When you visit your boat this winter on a sunny day, be sure to open it up and let fresh air in while you are doing an inspection. Have lunch, come back, and button things up again. Your boat will appreciate the blast of fresh air. Over winter, many boats are shrink-wrapped, which can present problems for air circulation. Shrink-wrap is great for protecting a boat from snow, dirt, and sun, but it limits how much air can get below. Vents should be installed in the shrink-wrap; depending on the size of the boat, several may be required. There are also solar-powered vents designed specifically for shrink-wrap. If no security concerns exist, consider leaving the cabin doors open under the shrink-wrap so air can better circulate.

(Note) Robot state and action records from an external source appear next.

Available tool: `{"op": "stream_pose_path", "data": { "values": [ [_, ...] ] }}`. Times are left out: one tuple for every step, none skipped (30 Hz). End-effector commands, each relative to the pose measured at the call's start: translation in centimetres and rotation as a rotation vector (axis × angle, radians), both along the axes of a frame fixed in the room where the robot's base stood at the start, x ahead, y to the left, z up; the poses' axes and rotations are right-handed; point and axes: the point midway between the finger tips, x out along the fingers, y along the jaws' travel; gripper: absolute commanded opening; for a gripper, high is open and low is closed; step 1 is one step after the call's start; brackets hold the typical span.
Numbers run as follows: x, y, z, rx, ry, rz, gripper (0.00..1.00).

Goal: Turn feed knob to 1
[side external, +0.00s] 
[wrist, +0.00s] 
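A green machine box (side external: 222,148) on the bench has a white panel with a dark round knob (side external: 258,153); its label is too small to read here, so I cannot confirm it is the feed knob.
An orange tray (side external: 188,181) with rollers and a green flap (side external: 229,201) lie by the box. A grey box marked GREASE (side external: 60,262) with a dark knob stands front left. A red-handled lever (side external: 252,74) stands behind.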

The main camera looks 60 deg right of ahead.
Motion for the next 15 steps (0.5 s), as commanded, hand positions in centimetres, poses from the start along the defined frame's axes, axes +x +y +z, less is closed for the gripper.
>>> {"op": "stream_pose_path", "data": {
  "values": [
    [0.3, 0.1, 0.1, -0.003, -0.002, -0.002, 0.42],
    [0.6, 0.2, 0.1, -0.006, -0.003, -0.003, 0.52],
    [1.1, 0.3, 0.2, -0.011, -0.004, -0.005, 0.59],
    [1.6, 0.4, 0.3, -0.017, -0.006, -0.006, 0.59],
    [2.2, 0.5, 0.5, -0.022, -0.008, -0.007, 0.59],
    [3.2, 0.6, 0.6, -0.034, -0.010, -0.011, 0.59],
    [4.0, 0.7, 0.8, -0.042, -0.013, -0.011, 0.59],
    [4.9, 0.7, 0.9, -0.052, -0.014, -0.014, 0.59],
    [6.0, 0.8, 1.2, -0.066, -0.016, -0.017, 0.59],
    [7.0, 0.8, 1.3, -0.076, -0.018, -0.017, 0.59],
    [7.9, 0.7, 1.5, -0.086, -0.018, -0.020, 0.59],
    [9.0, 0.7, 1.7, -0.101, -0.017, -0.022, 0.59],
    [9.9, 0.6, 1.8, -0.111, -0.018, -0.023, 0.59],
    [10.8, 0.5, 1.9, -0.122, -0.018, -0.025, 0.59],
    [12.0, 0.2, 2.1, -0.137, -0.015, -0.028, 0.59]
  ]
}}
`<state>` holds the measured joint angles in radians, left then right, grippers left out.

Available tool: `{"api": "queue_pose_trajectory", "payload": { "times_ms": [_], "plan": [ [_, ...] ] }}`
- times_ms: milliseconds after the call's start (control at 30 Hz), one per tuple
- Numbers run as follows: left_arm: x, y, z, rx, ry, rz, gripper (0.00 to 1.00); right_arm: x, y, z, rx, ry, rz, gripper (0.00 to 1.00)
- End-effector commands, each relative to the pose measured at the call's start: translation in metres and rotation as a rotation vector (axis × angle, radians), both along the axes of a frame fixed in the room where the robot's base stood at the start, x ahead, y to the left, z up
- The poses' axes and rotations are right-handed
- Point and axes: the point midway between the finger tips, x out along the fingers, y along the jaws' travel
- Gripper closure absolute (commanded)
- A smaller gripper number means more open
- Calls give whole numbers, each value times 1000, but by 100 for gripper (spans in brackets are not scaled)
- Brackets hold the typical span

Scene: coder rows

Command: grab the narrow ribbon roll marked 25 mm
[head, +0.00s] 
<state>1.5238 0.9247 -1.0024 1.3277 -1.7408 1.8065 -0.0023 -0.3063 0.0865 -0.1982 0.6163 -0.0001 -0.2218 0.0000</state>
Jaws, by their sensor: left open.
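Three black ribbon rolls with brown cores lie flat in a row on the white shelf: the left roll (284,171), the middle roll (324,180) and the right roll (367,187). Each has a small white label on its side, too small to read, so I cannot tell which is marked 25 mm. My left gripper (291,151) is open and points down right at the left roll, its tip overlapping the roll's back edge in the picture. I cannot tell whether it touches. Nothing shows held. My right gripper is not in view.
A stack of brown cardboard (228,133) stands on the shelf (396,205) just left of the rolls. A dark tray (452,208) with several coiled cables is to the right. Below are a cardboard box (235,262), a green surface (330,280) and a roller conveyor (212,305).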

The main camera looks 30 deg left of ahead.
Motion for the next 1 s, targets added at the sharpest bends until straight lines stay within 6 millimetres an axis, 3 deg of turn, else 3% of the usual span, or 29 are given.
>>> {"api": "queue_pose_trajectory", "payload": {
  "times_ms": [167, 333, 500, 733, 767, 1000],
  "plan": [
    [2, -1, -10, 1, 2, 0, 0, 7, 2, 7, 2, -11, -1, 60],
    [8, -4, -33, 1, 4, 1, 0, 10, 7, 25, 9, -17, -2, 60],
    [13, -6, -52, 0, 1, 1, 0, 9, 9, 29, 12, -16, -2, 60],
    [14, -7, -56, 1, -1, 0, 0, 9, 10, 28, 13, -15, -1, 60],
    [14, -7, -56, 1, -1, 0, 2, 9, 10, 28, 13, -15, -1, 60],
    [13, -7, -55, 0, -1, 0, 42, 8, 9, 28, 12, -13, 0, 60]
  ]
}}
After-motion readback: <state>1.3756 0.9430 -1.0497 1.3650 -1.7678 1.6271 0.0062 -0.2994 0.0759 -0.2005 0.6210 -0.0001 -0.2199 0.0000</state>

A quick reminder about cabin heaters

Use heaters that have safety features such as, high and low heat settings of 750 watts and 1500 watts, and a built-in adjustable thermostat that allows you to maintain the perfect temperature. It is VERY IMPORTANT to use heaters with Automatic shutoff if tipped over.

Place heaters in a safe place, away from materials like seat cushions, curtains, blankets Etc.. Avoid using extension cords to power heaters

Add a dehumidifier to work with the heat units. These have a built-in fan that circulates warm air within your boat to keep the interior comfortably dry. Designed for safe, continuous dockside operation, the spark-free Air Dryer draws less current than a 100W light bulb, so it is inexpensive to operate all year ‘round.

Make sure heaters have ~

  • Grounded Plug
  • Automatic shutoff if tipped over, with a hidden switch under the cube that shuts the heater down when lifted off the surface

*** This winter during freezing temperatures the water supply on the docks will be shut off & system drained. Hoses will be disconnected from hose bibs.